───── Material provided ─────

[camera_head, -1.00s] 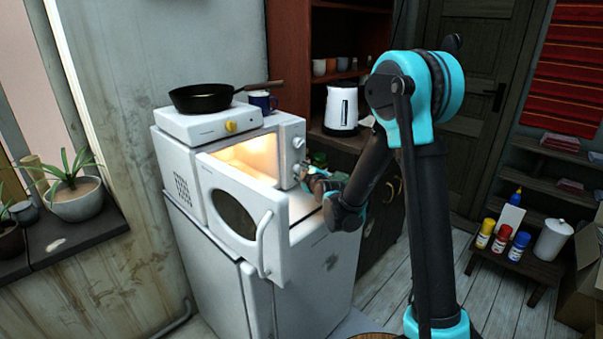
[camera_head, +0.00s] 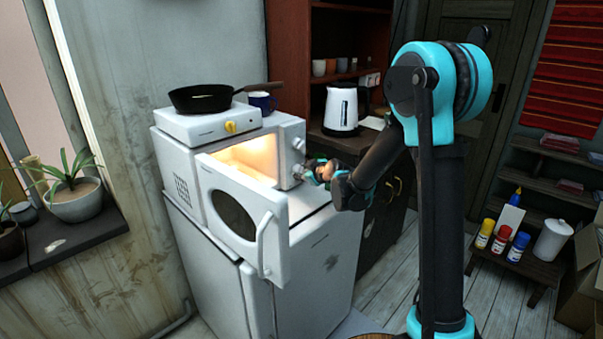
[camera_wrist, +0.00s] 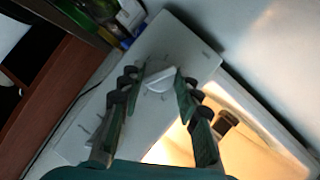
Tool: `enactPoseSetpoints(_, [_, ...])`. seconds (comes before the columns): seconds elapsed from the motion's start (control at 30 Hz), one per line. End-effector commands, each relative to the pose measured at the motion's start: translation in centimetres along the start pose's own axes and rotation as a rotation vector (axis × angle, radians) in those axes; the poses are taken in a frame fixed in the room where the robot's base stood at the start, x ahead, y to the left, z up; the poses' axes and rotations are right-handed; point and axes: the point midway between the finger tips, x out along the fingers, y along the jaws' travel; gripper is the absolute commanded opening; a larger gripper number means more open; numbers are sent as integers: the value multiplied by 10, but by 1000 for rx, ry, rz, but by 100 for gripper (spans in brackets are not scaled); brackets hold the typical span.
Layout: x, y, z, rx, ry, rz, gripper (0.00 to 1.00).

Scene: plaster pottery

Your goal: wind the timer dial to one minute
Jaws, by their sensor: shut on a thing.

─────

◆ **What is asked**
From the line containing "Your goal: wind the timer dial to one minute" through the closing line of the material above, return every line exactly and omit all others.

◆ **Answer**
Your goal: wind the timer dial to one minute
Jaws, by their sensor: shut on a thing.

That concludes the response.